Prostitusi, Indonesia Tabu Membicarakannya
January 25, 2019
Kepicu videonya Gita Savitri, iya emang semudah itu diri
saya memanas, kesannya jadi orang yang emosian nggak sih? Jadi gini, minggu
kemarin saya nonton video opininya Gitasav di channel youtubenya. Doi membahas
tentang prostitusi karena emang lagi rame juga di Indonesia. Pasti kalian inget
kan gimana awal tahun kita disuguhi jargon-jargon seperti “Menjemput Rejeki
2019” dan “80 juta” karena tertangkapnya seorang artis atas kasus protitusi
online.
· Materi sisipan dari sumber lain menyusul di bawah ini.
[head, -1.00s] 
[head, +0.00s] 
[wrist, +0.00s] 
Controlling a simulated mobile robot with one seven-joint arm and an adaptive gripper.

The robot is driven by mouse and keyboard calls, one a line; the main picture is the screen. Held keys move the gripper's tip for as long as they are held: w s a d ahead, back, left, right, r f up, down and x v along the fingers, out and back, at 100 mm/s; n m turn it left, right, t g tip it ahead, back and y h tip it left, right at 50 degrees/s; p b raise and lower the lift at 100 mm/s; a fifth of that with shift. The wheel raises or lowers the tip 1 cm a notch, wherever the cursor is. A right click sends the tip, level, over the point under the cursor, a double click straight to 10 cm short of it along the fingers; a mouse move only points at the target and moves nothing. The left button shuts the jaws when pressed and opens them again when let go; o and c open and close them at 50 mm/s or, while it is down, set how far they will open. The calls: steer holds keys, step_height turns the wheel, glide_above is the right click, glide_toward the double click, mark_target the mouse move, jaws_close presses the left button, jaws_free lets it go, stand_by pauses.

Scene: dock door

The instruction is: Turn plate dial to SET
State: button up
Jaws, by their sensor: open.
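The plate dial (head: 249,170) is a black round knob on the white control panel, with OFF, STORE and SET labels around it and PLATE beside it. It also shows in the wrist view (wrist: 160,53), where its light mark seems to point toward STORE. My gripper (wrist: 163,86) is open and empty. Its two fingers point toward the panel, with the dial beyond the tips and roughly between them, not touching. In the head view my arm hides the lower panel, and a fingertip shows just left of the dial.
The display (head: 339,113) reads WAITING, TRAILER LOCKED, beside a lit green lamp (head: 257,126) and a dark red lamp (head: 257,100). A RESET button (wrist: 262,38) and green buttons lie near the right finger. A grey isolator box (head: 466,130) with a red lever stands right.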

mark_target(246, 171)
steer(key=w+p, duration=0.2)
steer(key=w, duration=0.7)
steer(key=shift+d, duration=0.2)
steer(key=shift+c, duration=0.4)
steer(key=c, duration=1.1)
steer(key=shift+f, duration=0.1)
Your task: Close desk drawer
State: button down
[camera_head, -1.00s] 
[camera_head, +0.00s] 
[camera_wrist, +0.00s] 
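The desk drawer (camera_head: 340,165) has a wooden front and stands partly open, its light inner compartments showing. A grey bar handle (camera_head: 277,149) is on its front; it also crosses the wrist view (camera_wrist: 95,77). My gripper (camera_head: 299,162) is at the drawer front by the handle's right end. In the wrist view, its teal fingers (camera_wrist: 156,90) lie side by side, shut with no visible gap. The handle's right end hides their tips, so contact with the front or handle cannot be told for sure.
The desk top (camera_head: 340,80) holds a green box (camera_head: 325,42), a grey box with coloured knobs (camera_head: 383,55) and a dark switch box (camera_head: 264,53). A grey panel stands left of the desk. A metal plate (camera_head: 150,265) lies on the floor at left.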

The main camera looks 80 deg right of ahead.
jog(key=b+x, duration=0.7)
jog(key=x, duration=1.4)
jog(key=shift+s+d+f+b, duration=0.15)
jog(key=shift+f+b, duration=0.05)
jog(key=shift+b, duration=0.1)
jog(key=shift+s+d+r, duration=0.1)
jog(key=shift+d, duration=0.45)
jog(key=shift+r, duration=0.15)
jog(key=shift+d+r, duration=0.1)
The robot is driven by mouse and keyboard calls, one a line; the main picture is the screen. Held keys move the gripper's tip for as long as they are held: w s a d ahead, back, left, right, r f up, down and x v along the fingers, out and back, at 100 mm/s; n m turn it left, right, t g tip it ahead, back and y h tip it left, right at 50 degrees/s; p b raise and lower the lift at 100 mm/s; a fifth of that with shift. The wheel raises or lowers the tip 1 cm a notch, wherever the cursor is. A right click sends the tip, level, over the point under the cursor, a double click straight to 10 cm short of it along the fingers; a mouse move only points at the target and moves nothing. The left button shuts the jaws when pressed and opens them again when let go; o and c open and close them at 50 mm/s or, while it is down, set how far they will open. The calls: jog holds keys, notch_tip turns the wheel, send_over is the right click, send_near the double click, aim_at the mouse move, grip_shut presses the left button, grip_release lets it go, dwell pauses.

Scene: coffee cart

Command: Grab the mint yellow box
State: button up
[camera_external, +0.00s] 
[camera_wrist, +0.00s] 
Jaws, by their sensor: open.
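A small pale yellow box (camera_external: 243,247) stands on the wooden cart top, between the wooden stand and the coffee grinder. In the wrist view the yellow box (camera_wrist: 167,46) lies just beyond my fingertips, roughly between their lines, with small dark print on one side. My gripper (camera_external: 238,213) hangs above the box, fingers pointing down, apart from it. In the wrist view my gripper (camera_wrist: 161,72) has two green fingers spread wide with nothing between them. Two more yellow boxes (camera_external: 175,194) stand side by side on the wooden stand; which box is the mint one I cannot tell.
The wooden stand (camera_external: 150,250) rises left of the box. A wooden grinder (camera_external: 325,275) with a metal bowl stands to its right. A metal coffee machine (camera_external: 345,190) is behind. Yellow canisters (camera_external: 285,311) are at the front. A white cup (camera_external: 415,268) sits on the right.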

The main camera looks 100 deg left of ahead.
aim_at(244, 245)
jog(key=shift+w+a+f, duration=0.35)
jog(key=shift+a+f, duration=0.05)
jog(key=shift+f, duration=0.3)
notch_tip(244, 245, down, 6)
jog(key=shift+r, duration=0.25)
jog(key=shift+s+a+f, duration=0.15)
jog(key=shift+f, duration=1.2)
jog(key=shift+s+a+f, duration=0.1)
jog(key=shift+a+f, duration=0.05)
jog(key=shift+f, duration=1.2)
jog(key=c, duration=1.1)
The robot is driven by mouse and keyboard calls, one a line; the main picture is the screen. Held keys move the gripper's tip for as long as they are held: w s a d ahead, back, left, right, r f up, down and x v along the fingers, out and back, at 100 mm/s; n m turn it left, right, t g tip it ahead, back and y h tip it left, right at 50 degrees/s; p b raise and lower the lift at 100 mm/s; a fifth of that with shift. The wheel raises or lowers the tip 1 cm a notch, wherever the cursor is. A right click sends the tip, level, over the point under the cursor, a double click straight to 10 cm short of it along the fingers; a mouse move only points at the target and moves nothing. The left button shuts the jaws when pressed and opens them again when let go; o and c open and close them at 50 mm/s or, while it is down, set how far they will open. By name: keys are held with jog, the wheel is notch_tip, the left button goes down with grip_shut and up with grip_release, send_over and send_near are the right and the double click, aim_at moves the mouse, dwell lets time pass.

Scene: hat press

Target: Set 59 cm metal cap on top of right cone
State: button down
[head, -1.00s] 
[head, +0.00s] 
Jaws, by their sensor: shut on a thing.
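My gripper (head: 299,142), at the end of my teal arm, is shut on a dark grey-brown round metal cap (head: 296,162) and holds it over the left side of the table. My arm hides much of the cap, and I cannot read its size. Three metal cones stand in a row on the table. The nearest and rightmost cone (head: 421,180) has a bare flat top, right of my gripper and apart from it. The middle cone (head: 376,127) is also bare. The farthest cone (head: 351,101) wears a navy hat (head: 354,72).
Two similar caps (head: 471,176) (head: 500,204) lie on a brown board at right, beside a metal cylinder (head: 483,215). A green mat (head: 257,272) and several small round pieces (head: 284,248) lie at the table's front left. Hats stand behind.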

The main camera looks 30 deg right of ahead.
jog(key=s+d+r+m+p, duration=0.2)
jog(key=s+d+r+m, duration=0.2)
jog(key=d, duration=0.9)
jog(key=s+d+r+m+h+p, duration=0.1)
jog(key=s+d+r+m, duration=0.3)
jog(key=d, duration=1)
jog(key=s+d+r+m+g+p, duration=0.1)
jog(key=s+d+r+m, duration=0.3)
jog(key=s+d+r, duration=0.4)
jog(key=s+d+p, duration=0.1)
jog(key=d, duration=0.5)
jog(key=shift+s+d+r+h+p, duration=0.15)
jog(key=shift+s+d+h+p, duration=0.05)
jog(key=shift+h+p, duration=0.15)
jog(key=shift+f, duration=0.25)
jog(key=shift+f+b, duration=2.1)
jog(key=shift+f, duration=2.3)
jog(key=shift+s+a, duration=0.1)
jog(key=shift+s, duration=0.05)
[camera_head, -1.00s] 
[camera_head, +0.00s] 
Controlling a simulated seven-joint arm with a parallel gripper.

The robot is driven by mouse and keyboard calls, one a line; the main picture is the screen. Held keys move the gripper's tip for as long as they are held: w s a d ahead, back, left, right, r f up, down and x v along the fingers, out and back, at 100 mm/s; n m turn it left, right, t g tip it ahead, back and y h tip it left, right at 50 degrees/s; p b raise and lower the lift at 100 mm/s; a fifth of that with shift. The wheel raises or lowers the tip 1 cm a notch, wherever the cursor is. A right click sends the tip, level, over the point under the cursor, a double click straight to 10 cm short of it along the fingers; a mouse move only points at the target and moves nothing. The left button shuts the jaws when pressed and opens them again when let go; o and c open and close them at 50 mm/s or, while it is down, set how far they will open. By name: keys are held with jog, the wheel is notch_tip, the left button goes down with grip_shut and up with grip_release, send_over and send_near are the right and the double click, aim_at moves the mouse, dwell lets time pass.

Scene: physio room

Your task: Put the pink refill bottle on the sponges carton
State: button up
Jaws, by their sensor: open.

Topik masalah prostitusi itu menarik, apalagi di Indonesia ini yang
notabene “menganut adat ketimuran” dengan norma agama yang kuat tapi kadang
suka lupa kalau beragama, oops..
Prostitusi kasarnya menjual jasa untuk berhubugan seksual
dengan imbalan uang atau hadiah. Di
videonya Gita sendiri dijelaskan gimana Jerman membuat peraturan tentang
prostitusi ini. Iya, Jerman membuat payung hukum untuk bisnis protitusi dan
berarti prostitusi itu legal. Eit tapi jangan salah paham dulu, terus habis ini
bilang azab dan sebagainya. Mari kita mememikirkan sejenak apa sih tujuan utama
dari melegalkan bisnis prostitusi?
Dari videonya Gita, Jerman mengawasi ketat bisnis protitusi
ini, contohnya yang bisa masuk ke industri ini harus cukup umur alias 18 tahun
keatas. Bahkan Gita menuturkan kalau mereka harus rutin mengecek kesehatan dan
membawa surat keterangan sehatnya saat bekerja. Selain itu, pelanggan wajib
menggunakan pengaman, apabila menolak bisa dilaporkan.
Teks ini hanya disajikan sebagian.